• Data lines:
— Start —

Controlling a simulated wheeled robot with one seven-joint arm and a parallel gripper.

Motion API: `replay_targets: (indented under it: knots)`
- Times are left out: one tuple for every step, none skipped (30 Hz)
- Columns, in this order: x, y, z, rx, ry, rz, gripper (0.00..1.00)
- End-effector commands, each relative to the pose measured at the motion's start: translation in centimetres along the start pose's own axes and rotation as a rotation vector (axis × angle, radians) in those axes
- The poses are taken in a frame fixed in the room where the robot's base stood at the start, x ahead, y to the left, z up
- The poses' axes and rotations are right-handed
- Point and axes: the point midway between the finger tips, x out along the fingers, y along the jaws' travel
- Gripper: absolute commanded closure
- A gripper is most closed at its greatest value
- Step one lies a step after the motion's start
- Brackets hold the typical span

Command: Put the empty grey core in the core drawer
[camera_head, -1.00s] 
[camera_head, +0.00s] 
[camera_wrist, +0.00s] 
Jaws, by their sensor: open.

— End —

• Requirements:
Exactly as they appear, please write out the lines from the opening of the listing above down to the line containing "- End-effector commands, each", with both end lines included.

• Answer to this task:
Controlling a simulated wheeled robot with one seven-joint arm and a parallel gripper.

Motion API: `replay_targets: (indented under it: knots)`
- Times are left out: one tuple for every step, none skipped (30 Hz)
- Columns, in this order: x, y, z, rx, ry, rz, gripper (0.00..1.00)
- End-effector commands, each relative to the pose measured at the motion's start: translation in centimetres along the start pose's own axes and rotation as a rotation vector (axis × angle, radians) in those axes

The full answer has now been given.